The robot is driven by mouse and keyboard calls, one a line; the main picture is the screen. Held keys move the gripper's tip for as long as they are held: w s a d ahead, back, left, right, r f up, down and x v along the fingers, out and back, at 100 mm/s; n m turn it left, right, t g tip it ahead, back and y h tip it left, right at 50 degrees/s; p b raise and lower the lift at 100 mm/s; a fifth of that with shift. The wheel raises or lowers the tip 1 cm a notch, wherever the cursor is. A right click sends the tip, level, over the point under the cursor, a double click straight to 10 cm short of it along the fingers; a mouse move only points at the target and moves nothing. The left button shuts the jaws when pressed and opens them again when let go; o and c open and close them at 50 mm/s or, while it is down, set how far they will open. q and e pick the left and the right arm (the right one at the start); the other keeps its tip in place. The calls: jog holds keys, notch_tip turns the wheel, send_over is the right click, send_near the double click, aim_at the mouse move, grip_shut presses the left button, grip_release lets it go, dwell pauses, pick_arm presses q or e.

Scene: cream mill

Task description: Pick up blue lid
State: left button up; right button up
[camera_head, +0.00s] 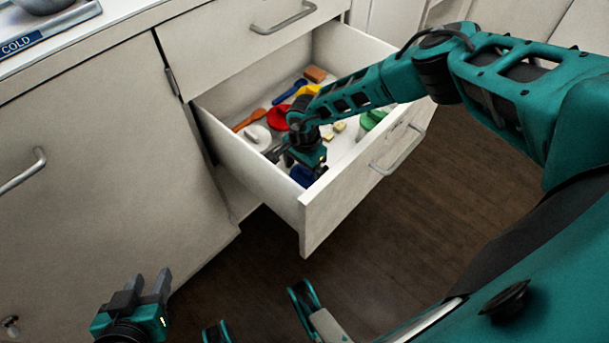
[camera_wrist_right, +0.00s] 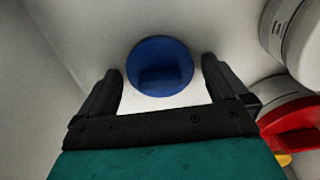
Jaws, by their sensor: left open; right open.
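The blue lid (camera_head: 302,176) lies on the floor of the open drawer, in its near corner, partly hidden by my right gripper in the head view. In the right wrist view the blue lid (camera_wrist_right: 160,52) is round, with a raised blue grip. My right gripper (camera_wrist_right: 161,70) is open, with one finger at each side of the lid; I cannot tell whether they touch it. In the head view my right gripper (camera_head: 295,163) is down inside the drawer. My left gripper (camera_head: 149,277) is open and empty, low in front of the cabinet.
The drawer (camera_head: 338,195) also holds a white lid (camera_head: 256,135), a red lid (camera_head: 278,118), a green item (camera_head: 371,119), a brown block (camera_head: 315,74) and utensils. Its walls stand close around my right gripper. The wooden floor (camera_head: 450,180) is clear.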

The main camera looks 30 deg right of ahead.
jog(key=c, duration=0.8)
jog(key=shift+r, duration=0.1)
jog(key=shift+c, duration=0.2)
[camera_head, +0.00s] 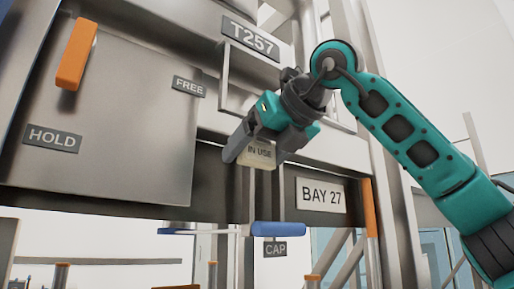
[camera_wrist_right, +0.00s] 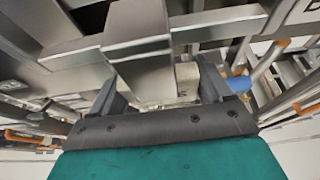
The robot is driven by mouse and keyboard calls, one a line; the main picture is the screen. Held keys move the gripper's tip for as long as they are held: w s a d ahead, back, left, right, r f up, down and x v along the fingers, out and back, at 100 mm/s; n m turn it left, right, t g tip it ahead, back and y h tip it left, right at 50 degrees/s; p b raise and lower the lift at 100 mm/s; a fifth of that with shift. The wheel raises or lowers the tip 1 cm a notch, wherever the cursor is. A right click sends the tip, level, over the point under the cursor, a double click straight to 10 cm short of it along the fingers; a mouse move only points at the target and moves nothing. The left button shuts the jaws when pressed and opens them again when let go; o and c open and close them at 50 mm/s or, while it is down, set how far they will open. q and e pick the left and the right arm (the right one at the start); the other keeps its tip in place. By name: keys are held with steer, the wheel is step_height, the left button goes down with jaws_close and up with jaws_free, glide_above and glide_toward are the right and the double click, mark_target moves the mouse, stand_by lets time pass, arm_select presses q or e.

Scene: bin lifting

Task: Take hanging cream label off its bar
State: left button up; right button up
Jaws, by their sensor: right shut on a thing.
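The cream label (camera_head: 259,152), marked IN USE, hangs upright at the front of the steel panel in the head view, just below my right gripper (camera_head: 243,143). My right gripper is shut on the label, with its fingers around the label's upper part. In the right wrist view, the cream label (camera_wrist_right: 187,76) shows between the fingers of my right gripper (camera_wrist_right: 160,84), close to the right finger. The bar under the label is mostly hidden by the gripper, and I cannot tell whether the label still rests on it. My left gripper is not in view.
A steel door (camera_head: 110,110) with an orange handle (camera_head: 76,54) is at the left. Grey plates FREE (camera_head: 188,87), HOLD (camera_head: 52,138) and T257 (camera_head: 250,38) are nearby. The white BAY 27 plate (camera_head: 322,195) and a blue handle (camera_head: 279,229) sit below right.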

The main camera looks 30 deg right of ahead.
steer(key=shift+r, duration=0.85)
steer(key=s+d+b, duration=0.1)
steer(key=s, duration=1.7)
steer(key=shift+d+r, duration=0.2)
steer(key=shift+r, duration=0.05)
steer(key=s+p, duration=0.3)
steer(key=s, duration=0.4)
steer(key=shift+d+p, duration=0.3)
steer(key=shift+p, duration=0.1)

====

Task —
Every line above should be repeated exactly; pictures stay out of the copy.

Solution —
The robot is driven by mouse and keyboard calls, one a line; the main picture is the screen. Held keys move the gripper's tip for as long as they are held: w s a d ahead, back, left, right, r f up, down and x v along the fingers, out and back, at 100 mm/s; n m turn it left, right, t g tip it ahead, back and y h tip it left, right at 50 degrees/s; p b raise and lower the lift at 100 mm/s; a fifth of that with shift. The wheel raises or lowers the tip 1 cm a notch, wherever the cursor is. A right click sends the tip, level, over the point under the cursor, a double click straight to 10 cm short of it along the fingers; a mouse move only points at the target and moves nothing. The left button shuts the jaws when pressed and opens them again when let go; o and c open and close them at 50 mm/s or, while it is down, set how far they will open. q and e pick the left and the right arm (the right one at the start); the other keeps its tip in place. The calls: jog holds keys, notch_tip turns the wheel, send_over is the right click, send_near the double click, aim_at the mouse move, grip_shut presses the left button, grip_release lets it go, dwell pauses, pick_arm presses q or e.

Scene: cream mill

Task description: Pick up blue lid
State: left button up; right button up
[camera_head, +0.00s] 
[camera_wrist_right, +0.00s] 
Jaws, by their sensor: left open; right open.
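The blue lid (camera_head: 302,176) lies on the floor of the open drawer, in its near corner, partly hidden by my right gripper in the head view. In the right wrist view the blue lid (camera_wrist_right: 160,52) is round, with a raised blue grip. My right gripper (camera_wrist_right: 161,70) is open, with one finger at each side of the lid; I cannot tell whether they touch it. In the head view my right gripper (camera_head: 295,163) is down inside the drawer. My left gripper (camera_head: 149,277) is open and empty, low in front of the cabinet.
The drawer (camera_head: 338,195) also holds a white lid (camera_head: 256,135), a red lid (camera_head: 278,118), a green item (camera_head: 371,119), a brown block (camera_head: 315,74) and utensils. Its walls stand close around my right gripper. The wooden floor (camera_head: 450,180) is clear.

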The main camera looks 30 deg right of ahead.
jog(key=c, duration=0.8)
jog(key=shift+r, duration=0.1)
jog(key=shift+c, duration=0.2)
[camera_head, +0.00s] 
[camera_wrist_right, +0.00s] 
The robot is driven by mouse and keyboard calls, one a line; the main picture is the screen. Held keys move the gripper's tip for as long as they are held: w s a d ahead, back, left, right, r f up, down and x v along the fingers, out and back, at 100 mm/s; n m turn it left, right, t g tip it ahead, back and y h tip it left, right at 50 degrees/s; p b raise and lower the lift at 100 mm/s; a fifth of that with shift. The wheel raises or lowers the tip 1 cm a notch, wherever the cursor is. A right click sends the tip, level, over the point under the cursor, a double click straight to 10 cm short of it along the fingers; a mouse move only points at the target and moves nothing. The left button shuts the jaws when pressed and opens them again when let go; o and c open and close them at 50 mm/s or, while it is down, set how far they will open. q and e pick the left and the right arm (the right one at the start); the other keeps its tip in place. By name: keys are held with steer, the wheel is step_height, the left button goes down with jaws_close and up with jaws_free, glide_above and glide_toward are the right and the double click, mark_target moves the mouse, stand_by lets time pass, arm_select presses q or e.

Scene: bin lifting

Task: Take hanging cream label off its bar
State: left button up; right button up
Jaws, by their sensor: right shut on a thing.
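The cream label (camera_head: 259,152), marked IN USE, hangs upright at the front of the steel panel in the head view, just below my right gripper (camera_head: 243,143). My right gripper is shut on the label, with its fingers around the label's upper part. In the right wrist view, the cream label (camera_wrist_right: 187,76) shows between the fingers of my right gripper (camera_wrist_right: 160,84), close to the right finger. The bar under the label is mostly hidden by the gripper, and I cannot tell whether the label still rests on it. My left gripper is not in view.
A steel door (camera_head: 110,110) with an orange handle (camera_head: 76,54) is at the left. Grey plates FREE (camera_head: 188,87), HOLD (camera_head: 52,138) and T257 (camera_head: 250,38) are nearby. The white BAY 27 plate (camera_head: 322,195) and a blue handle (camera_head: 279,229) sit below right.

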The main camera looks 30 deg right of ahead.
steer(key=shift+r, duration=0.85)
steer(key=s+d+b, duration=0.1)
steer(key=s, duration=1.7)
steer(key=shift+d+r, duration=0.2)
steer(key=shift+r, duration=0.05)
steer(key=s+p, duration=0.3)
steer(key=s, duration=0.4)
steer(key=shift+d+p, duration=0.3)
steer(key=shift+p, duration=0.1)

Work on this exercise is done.